Qu'est-ce que la crainte, alors ? Quelles en sont les caractéristiques ? Qu'y a-t-il dans la crainte qui fait qu'elle oblige si efficacement les femmes à être de bonnes soldates dans le camp de l'ennemi ? La crainte, comme les femmes en font l'expérience, a trois effets principaux : elle isole, elle embrouille, elle affaiblit.
Lorsqu'une femme transgresse une règle qui énonce clairement quel comportement lui est approprié en tant que membre du sexe féminin, elle est repérée par les hommes, leurs missionnaires et leur culture comme une fauteuse de troubles. La mise à l'écart de la rebelle est réelle en ce qu'on l'évite, on l'ignore, on la punit, on la dénonce. Sa réacceptation dans la communauté des hommes, la seule communauté viable et approuvée, dépend de sa renonciation et de la répudiation de son comportement déviant.
Chaque fille fait l'expérience en grandissant de la forme et de la réalité de cette mise à l'écart. Elle apprend qu'elle est l'inévitable conséquence de toute rébellion, aussi infime soit-elle. Avant même qu'elle soit femme, la crainte et la mise à l'écart sont enchevêtrées en un solide nœud intérieur et elle ne peut pas faire l'expérience de l'une sans l'autre. La terreur qui assaille les femmes ne serait-ce qu'à la pensée de finir leur vie "toute seule" est la conséquence directe de ce conditionnement. S'il y a une "forme féminine de la perdition" sous le patriarcat, c'est sans nul doute cette peur de la mise à l'écart -une peur qui croît à partir de ces faits réels.
La confusion, aussi, fait partie intégrante de la crainte. Il est déroutant d'être punie parce que l'on réussit à grimper à un arbre, à exceller en mathématiques. Il est impossible de répondre à la question, "Qu'est-ce que j'ai fait de mal ?". En raison de la punition qui est inévitable quand elle réussit, la fille apprend à associer la crainte à la confusion et la confusion à la crainte. Avant même qu'elle soit femme, la crainte et la confusion sont déclenchées simultanément par les mêmes stimuli et il est impossible de les distinguer l'une de l'autre.
La crainte, pour les femmes, les isole et les plonge dans la confusion. Elle les affaiblit sans relâche et petit à petit. Tout acte hors de la sphère autorisée d'une femme provoque une punition -cette punition tombe aussi inévitablement que la nuit. Chaque punition inculque la crainte. Comme un rat, une femme va toujours essayer d'éviter ces électrocutions à haute tension qui semblent miner le labyrinthe.
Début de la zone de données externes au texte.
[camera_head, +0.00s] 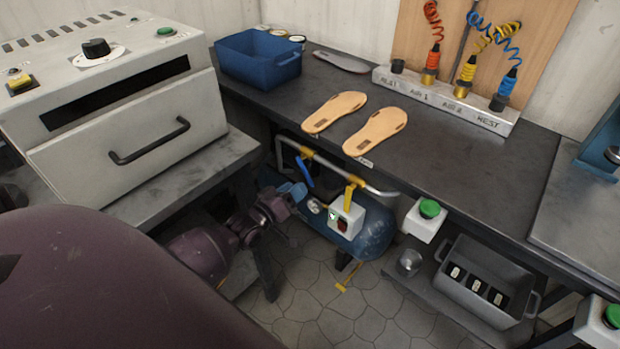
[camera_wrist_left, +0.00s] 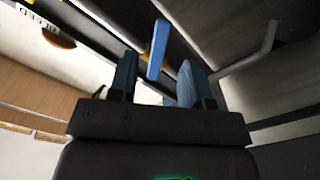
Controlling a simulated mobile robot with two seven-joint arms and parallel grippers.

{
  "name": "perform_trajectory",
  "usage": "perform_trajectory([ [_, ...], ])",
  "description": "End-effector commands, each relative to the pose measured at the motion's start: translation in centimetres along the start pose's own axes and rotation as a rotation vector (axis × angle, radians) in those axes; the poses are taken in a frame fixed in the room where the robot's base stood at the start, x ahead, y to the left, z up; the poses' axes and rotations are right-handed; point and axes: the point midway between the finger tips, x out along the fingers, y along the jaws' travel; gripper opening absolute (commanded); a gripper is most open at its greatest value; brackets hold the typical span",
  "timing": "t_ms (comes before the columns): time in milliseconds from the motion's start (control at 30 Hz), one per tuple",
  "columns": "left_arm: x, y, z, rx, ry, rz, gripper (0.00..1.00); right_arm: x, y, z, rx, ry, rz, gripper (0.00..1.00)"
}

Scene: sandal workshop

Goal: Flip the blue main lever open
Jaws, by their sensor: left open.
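The blue main lever (camera_head: 304,171) hangs slanting down from the pipe (camera_head: 325,168) under the bench front. It also shows in the left wrist view (camera_wrist_left: 158,47), where it appears between the two blue fingers. My left gripper (camera_head: 293,190) is open, just below and left of the lever in the head view. In the left wrist view my left gripper (camera_wrist_left: 157,72) has a finger on each side of the lever, with gaps visible. I cannot tell how deep the lever sits between them. My right gripper is not in view.
A yellow lever (camera_head: 350,194) hangs on the same pipe, right of the blue one. A blue tank (camera_head: 372,236) with a white switch box (camera_head: 346,216) stands below. The bench (camera_head: 420,160) overhangs above. A grey press (camera_head: 120,120) stands left.

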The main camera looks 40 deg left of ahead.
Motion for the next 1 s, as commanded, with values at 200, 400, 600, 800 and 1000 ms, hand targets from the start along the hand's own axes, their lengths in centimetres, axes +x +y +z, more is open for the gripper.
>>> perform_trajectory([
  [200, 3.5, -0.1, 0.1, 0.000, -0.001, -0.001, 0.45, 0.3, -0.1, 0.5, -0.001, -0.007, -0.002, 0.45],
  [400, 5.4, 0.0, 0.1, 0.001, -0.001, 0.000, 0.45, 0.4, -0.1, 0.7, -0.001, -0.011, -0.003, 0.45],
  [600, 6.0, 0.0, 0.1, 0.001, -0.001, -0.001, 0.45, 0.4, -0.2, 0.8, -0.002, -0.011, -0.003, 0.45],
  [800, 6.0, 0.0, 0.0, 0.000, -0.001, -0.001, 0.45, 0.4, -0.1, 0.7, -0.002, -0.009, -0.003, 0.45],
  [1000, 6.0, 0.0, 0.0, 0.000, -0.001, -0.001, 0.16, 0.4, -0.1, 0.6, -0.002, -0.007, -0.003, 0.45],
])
Elle veut aussi trouver le Grand Fromage légendaire au bout.
Mais pour elle, le labyrinthe n'a jamais de fin. ".
Andrea Dworkin - Notre sang - Discours et prophéties sur la politique sexuelle. 1976
Je dédie ce billet et ce texte d'Andrea Dworkin à Chahinez Daoud, femme blessée aux jambes par balles puis immolée, anéantie par le feu pour avoir voulu reprendre de façon intrépide sa liberté d'être humain, en quittant un conjoint maltraitant. Elle a eu le tort de croire que la police et la justice l'aideraient dans cette entreprise : c'est aussi l'indifférence à son courage et la solidarité objective de la police et de la justice avec un milicien du patriarcat qui ont permis qu'elle perde la vie. Nous retiendrons qu'elle a préféré les affronter plutôt que de subir une vie de non-être femme. Et nous célébrerons son courage.
RIP Chahinez.
Les caractères en gras sont de mon fait.
Une expérience mille fois renouvelée, l'exclusion ou la dérision pour prise de parole dans un cercle d'hommes.